A decisão antidemocrática enfraqueceu a força política de representação dos trabalhadores para que acontecesse exatamente o retrocesso que nós vimos no governo Temer e no governo Bolsonaro, de tal maneira que os sindicatos nesse período atravessaram dificuldades horrendas. Foi um período de resistência. As nossas pautas de reivindicação eram basicamente o seguinte: manter os direitos que nós já tínhamos, lutar para não perder o que já havíamos conquistado e pronto. Era basicamente a pauta. A gente vem de um período de muita defensiva.

Agora estamos otimistas com o presidente Lula, mas precisamos trabalhar para o êxito do governo Lula, porque o sucesso da gestão dele, com certeza representa reconstrução, a retomada de direitos perdidos por conta de todo esse processo golpista que nós, classe trabalhadora, sofremos nesses últimos anos.

Perspectivas para 2025

No final do ano iniciaremos às discussões para encaminhar a convenção coletiva de trabalho do ano que vem.  Pretendemos retomar a pauta reivindicatória em relação aos direitos da mulher trabalhadora, da professora, do técnico administrativo; vamos tratar da questão da saúde do professor, do trabalhador administrativo; retomaremos a questão da homologação nos sindicatos, regulamentação da EAD; vamos buscar consolidar o financiamento sindical na convenção coletiva, além de garantir os direitos históricos consolidados. Por enquanto, é seguir matando um leão por dia, sofrendo a agonia do cotidiano.

Consciência de Classe é fundamental

O sindicato não pode ser uma entidade burocrática, em que o dirigente fica trancafiado como um burocrata. E, muitas vezes, reproduzindo inclusive a lógica do próprio capital. Não pode se tornar um dirigente opressor, que oprime até os próprios trabalhadores das entidades.

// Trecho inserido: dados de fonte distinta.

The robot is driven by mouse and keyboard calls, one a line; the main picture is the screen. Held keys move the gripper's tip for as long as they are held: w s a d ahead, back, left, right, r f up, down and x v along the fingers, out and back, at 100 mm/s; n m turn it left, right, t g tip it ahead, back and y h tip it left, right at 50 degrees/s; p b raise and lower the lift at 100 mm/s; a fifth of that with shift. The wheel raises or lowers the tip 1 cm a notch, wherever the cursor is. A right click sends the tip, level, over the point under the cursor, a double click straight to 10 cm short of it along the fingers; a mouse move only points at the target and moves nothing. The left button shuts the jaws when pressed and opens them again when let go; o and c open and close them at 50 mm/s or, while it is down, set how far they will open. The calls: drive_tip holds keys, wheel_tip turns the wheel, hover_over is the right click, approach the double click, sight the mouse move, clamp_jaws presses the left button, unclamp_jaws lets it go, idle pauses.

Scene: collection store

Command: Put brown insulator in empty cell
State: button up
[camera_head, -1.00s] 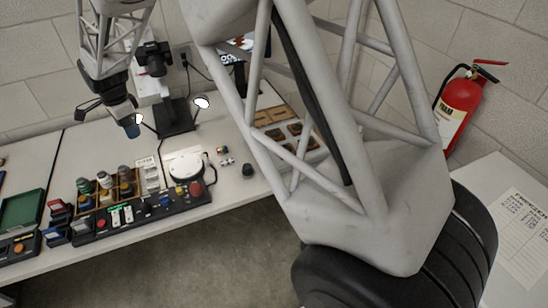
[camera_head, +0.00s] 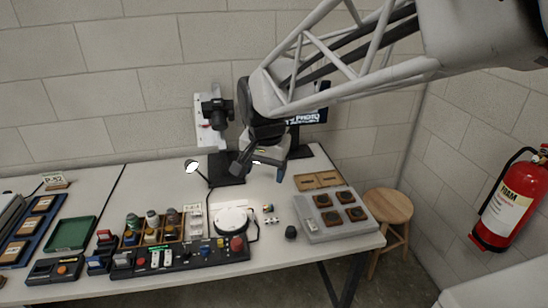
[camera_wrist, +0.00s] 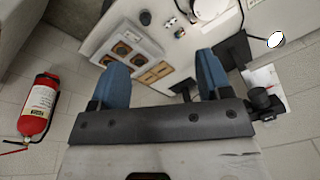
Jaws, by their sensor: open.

O sindicalista precisa ir pra rua, tomar banho de povo, ser povo. E, acima de tudo, se possível, eu sei que têm dirigentes que não conseguem mais ter lastro com o seu próprio trabalho profissional, mas o ideal é que, na medida do possível, os dirigentes se mantenham no seu espaço de trabalho.

Confesso pra você que eu, com muita dificuldade, é verdade, mas eu nunca deixei de dar aula. Sou professor, estou lá junto com os professores comemorando as conquistas e, ao mesmo tempo, sofrendo a pressão e a cobrança deles quando a gente não tem conquista. Não podemos perder essa conexão.

É preciso reconquistar as bases

Precisamos resgatar as nossas bases, dialogar com os trabalhadores e com as trabalhadoras. Nós precisamos nos aproximar do povo, sentir o coração do povo, suas demandas, sentir aquilo que o povo sente, o povo sofrido, o povo trabalhador, e aí nós seremos grandes representantes, quando a gente pulsar o nosso coração no mesmo compasso do coração do povo. O dirigente sindical tem que ter essa sensibilidade de sentir o que povo sente e estudar bastante.

Formação Política Revolucionária

É preciso oferecer uma formação política revolucionária para as pessoas. Não revolucionária no sentido do lugar comum, vazio, mas revolucionário no sentido de revolucionar ideias, pensamentos, ações, atitudes, garantir uma sociedade justa, igualitária, onde todos tenham pão, casa, onde todos tenham educação, saúde.  Isso pode ser feito por meio da política e se valendo do sindicato como motor dessa mudança.

“Viver é lutar”

Começo a minha mensagem final com a citação do célebre Gonçalves Dias, que diz assim: não chores, meu filho, não chores, que a vida é luta renhida, viver é lutar. A luta exalta os fortes e, infelizmente, joga abaixo aqueles que se acovardam, de tal forma, que a nossa meta, a nossa bandeira, o nosso olhar é um olhar de luta.

Nada foi entregue de mão beijada para os trabalhadores ao longo da história. Nada. Nós conhecemos bem a nossa história e é uma história marcada pela desigualdade, pela opressão do homem pelo homem, classes que oprimem classes e os trabalhadores só conquistaram os direitos que têm com muita luta. Assim nasceu o movimento operário, depois da Revolução Industrial, nasceu o movimento sindical, e assim nós fomos conquistando direito de redução de jornada de trabalho, direito a férias, descanso remunerado, os direitos das mulheres trabalhadoras, direitos ligados também à própria juventude trabalhadora. Tudo é com muita luta e não podemos jamais esmorecer. O nosso caminho é o caminho da luta.